# WHAT YOU WILL DO
Your copy of the material below should match it exactly, except that it holds no pictures.

# INFORMATION SHOWN
────────────────────────────────────────

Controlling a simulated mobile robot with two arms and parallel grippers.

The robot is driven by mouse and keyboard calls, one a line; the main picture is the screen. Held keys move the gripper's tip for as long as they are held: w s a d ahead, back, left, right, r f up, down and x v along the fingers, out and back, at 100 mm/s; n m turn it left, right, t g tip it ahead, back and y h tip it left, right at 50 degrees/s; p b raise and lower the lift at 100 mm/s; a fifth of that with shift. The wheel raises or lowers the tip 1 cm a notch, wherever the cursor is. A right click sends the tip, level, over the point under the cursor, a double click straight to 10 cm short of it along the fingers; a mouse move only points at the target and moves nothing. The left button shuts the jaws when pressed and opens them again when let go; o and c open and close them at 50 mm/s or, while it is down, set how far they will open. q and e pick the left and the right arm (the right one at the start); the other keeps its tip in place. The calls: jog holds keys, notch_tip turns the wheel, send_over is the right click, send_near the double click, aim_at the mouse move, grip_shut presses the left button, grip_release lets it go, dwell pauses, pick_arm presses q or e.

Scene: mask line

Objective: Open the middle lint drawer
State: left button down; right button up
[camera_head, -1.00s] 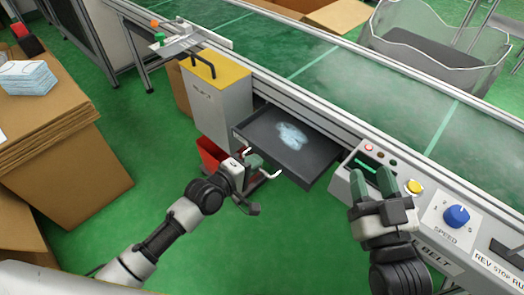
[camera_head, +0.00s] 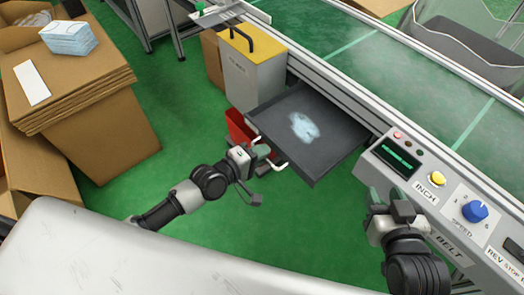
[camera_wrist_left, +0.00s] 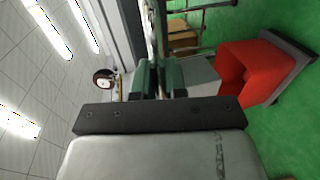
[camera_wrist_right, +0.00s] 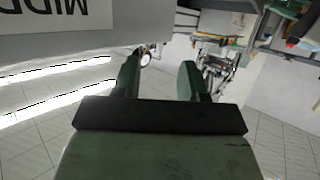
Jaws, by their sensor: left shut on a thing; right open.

────────────────────────────────────────

# WRITTEN RESPONSE
Controlling a simulated mobile robot with two arms and parallel grippers.

The robot is driven by mouse and keyboard calls, one a line; the main picture is the screen. Held keys move the gripper's tip for as long as they are held: w s a d ahead, back, left, right, r f up, down and x v along the fingers, out and back, at 100 mm/s; n m turn it left, right, t g tip it ahead, back and y h tip it left, right at 50 degrees/s; p b raise and lower the lift at 100 mm/s; a fifth of that with shift. The wheel raises or lowers the tip 1 cm a notch, wherever the cursor is. A right click sends the tip, level, over the point under the cursor, a double click straight to 10 cm short of it along the fingers; a mouse move only points at the target and moves nothing. The left button shuts the jaws when pressed and opens them again when let go; o and c open and close them at 50 mm/s or, while it is down, set how far they will open. q and e pick the left and the right arm (the right one at the start); the other keeps its tip in place. The calls: jog holds keys, notch_tip turns the wheel, send_over is the right click, send_near the double click, aim_at the mouse move, grip_shut presses the left button, grip_release lets it go, dwell pauses, pick_arm presses q or e.

Scene: mask line

Objective: Open the middle lint drawer
State: left button down; right button up
[camera_head, -1.00s] 
[camera_head, +0.00s] 
[camera_wrist_left, +0.00s] 
[camera_wrist_right, +0.00s] 
Jaws, by their sensor: left shut on a thing; right open.

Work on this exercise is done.